╭──
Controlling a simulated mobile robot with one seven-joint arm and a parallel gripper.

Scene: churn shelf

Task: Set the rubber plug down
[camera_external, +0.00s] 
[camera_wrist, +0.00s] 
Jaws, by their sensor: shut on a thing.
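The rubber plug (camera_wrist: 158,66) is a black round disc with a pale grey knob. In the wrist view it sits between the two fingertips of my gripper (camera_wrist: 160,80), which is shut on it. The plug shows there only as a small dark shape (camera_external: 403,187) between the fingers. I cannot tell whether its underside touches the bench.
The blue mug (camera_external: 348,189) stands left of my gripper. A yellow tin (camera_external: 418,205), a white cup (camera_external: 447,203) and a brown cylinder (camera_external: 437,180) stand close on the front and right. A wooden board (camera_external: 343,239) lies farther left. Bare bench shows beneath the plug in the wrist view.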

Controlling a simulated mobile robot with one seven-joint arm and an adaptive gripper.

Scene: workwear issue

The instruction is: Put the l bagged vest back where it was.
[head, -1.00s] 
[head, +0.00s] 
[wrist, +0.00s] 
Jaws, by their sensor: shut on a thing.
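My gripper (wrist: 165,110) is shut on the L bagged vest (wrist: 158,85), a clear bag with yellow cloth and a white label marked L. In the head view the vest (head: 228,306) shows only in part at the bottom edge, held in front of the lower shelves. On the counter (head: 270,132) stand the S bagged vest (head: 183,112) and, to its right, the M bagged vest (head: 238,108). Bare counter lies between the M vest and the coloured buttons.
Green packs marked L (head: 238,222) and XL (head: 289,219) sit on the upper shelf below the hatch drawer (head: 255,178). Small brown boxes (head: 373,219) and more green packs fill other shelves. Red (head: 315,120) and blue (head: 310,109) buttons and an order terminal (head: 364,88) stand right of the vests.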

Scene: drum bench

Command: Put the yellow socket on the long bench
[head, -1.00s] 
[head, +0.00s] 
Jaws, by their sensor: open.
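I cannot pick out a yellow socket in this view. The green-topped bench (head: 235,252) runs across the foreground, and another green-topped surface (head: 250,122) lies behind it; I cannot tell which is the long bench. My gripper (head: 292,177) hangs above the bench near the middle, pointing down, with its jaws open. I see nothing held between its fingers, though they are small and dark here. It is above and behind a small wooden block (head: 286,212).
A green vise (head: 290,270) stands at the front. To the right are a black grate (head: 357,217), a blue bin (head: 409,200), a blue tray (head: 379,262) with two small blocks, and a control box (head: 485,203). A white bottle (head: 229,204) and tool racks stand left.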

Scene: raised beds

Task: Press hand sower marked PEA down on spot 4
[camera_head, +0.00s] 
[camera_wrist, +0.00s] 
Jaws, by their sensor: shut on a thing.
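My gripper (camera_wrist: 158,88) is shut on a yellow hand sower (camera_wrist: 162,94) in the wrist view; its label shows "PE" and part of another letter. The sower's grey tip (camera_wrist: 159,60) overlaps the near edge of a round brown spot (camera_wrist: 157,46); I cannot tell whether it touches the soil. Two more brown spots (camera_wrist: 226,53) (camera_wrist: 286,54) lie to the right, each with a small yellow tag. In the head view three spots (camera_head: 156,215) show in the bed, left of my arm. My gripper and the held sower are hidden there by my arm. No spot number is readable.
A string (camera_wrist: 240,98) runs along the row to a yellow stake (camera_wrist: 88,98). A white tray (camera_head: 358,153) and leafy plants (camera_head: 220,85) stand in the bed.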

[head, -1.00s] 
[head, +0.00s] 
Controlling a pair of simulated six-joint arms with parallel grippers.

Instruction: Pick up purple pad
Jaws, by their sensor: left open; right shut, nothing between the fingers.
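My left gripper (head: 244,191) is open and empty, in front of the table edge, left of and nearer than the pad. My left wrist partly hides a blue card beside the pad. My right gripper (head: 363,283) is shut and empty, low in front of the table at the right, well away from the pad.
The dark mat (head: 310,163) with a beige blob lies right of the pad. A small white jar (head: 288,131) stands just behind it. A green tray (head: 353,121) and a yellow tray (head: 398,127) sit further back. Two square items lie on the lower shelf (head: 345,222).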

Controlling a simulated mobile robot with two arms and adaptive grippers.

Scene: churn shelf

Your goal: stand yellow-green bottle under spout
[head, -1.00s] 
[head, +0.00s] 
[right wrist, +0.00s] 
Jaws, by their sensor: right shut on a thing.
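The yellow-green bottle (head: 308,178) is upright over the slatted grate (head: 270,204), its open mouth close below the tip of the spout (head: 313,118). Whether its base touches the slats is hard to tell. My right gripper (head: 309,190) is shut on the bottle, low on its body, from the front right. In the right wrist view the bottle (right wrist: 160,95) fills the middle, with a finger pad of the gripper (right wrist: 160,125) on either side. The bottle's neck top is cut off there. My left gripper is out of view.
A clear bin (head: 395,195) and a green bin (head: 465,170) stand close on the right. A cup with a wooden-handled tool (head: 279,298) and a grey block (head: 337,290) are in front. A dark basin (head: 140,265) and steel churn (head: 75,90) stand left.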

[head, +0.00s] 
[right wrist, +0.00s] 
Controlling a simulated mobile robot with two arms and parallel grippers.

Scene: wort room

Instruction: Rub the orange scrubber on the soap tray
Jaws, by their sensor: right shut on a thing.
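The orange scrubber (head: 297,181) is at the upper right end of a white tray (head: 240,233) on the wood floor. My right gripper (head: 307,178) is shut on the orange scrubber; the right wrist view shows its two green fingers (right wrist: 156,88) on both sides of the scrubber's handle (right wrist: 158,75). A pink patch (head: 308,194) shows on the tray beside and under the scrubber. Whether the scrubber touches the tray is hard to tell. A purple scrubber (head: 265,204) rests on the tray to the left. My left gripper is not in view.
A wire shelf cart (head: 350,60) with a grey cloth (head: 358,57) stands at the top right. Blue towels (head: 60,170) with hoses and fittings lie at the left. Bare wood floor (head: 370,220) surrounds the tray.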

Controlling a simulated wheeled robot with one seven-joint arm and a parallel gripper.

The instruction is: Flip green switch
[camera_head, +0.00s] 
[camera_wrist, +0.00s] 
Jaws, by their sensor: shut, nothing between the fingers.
╰──
• _Short exercise_
Every entry above should be retyped exactly as shown.

• _Task response_
Controlling a simulated mobile robot with one seven-joint arm and a parallel gripper.

Scene: churn shelf

Task: Set the rubber plug down
[camera_external, +0.00s] 
[camera_wrist, +0.00s] 
Jaws, by their sensor: shut on a thing.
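The rubber plug (camera_wrist: 158,66) is a black round disc with a pale grey knob. In the wrist view it sits between the two fingertips of my gripper (camera_wrist: 160,80), which is shut on it. The plug shows there only as a small dark shape (camera_external: 403,187) between the fingers. I cannot tell whether its underside touches the bench.
The blue mug (camera_external: 348,189) stands left of my gripper. A yellow tin (camera_external: 418,205), a white cup (camera_external: 447,203) and a brown cylinder (camera_external: 437,180) stand close on the front and right. A wooden board (camera_external: 343,239) lies farther left. Bare bench shows beneath the plug in the wrist view.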

Controlling a simulated mobile robot with one seven-joint arm and an adaptive gripper.

Scene: workwear issue

The instruction is: Put the l bagged vest back where it was.
[head, -1.00s] 
[head, +0.00s] 
[wrist, +0.00s] 
Jaws, by their sensor: shut on a thing.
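My gripper (wrist: 165,110) is shut on the L bagged vest (wrist: 158,85), a clear bag with yellow cloth and a white label marked L. In the head view the vest (head: 228,306) shows only in part at the bottom edge, held in front of the lower shelves. On the counter (head: 270,132) stand the S bagged vest (head: 183,112) and, to its right, the M bagged vest (head: 238,108). Bare counter lies between the M vest and the coloured buttons.
Green packs marked L (head: 238,222) and XL (head: 289,219) sit on the upper shelf below the hatch drawer (head: 255,178). Small brown boxes (head: 373,219) and more green packs fill other shelves. Red (head: 315,120) and blue (head: 310,109) buttons and an order terminal (head: 364,88) stand right of the vests.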

Scene: drum bench

Command: Put the yellow socket on the long bench
[head, -1.00s] 
[head, +0.00s] 
Jaws, by their sensor: open.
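I cannot pick out a yellow socket in this view. The green-topped bench (head: 235,252) runs across the foreground, and another green-topped surface (head: 250,122) lies behind it; I cannot tell which is the long bench. My gripper (head: 292,177) hangs above the bench near the middle, pointing down, with its jaws open. I see nothing held between its fingers, though they are small and dark here. It is above and behind a small wooden block (head: 286,212).
A green vise (head: 290,270) stands at the front. To the right are a black grate (head: 357,217), a blue bin (head: 409,200), a blue tray (head: 379,262) with two small blocks, and a control box (head: 485,203). A white bottle (head: 229,204) and tool racks stand left.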

Scene: raised beds

Task: Press hand sower marked PEA down on spot 4
[camera_head, +0.00s] 
[camera_wrist, +0.00s] 
Jaws, by their sensor: shut on a thing.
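My gripper (camera_wrist: 158,88) is shut on a yellow hand sower (camera_wrist: 162,94) in the wrist view; its label shows "PE" and part of another letter. The sower's grey tip (camera_wrist: 159,60) overlaps the near edge of a round brown spot (camera_wrist: 157,46); I cannot tell whether it touches the soil. Two more brown spots (camera_wrist: 226,53) (camera_wrist: 286,54) lie to the right, each with a small yellow tag. In the head view three spots (camera_head: 156,215) show in the bed, left of my arm. My gripper and the held sower are hidden there by my arm. No spot number is readable.
A string (camera_wrist: 240,98) runs along the row to a yellow stake (camera_wrist: 88,98). A white tray (camera_head: 358,153) and leafy plants (camera_head: 220,85) stand in the bed.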

[head, -1.00s] 
[head, +0.00s] 
Controlling a pair of simulated six-joint arms with parallel grippers.

Instruction: Pick up purple pad
Jaws, by their sensor: left open; right shut, nothing between the fingers.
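My left gripper (head: 244,191) is open and empty, in front of the table edge, left of and nearer than the pad. My left wrist partly hides a blue card beside the pad. My right gripper (head: 363,283) is shut and empty, low in front of the table at the right, well away from the pad.
The dark mat (head: 310,163) with a beige blob lies right of the pad. A small white jar (head: 288,131) stands just behind it. A green tray (head: 353,121) and a yellow tray (head: 398,127) sit further back. Two square items lie on the lower shelf (head: 345,222).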

Controlling a simulated mobile robot with two arms and adaptive grippers.

Scene: churn shelf

Your goal: stand yellow-green bottle under spout
[head, -1.00s] 
[head, +0.00s] 
[right wrist, +0.00s] 
Jaws, by their sensor: right shut on a thing.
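The yellow-green bottle (head: 308,178) is upright over the slatted grate (head: 270,204), its open mouth close below the tip of the spout (head: 313,118). Whether its base touches the slats is hard to tell. My right gripper (head: 309,190) is shut on the bottle, low on its body, from the front right. In the right wrist view the bottle (right wrist: 160,95) fills the middle, with a finger pad of the gripper (right wrist: 160,125) on either side. The bottle's neck top is cut off there. My left gripper is out of view.
A clear bin (head: 395,195) and a green bin (head: 465,170) stand close on the right. A cup with a wooden-handled tool (head: 279,298) and a grey block (head: 337,290) are in front. A dark basin (head: 140,265) and steel churn (head: 75,90) stand left.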

[head, +0.00s] 
[right wrist, +0.00s] 
Controlling a simulated mobile robot with two arms and parallel grippers.

Scene: wort room

Instruction: Rub the orange scrubber on the soap tray
Jaws, by their sensor: right shut on a thing.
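The orange scrubber (head: 297,181) is at the upper right end of a white tray (head: 240,233) on the wood floor. My right gripper (head: 307,178) is shut on the orange scrubber; the right wrist view shows its two green fingers (right wrist: 156,88) on both sides of the scrubber's handle (right wrist: 158,75). A pink patch (head: 308,194) shows on the tray beside and under the scrubber. Whether the scrubber touches the tray is hard to tell. A purple scrubber (head: 265,204) rests on the tray to the left. My left gripper is not in view.
A wire shelf cart (head: 350,60) with a grey cloth (head: 358,57) stands at the top right. Blue towels (head: 60,170) with hoses and fittings lie at the left. Bare wood floor (head: 370,220) surrounds the tray.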

Controlling a simulated wheeled robot with one seven-joint arm and a parallel gripper.

The instruction is: Flip green switch
[camera_head, +0.00s] 
[camera_wrist, +0.00s] 
Jaws, by their sensor: shut, nothing between the fingers.

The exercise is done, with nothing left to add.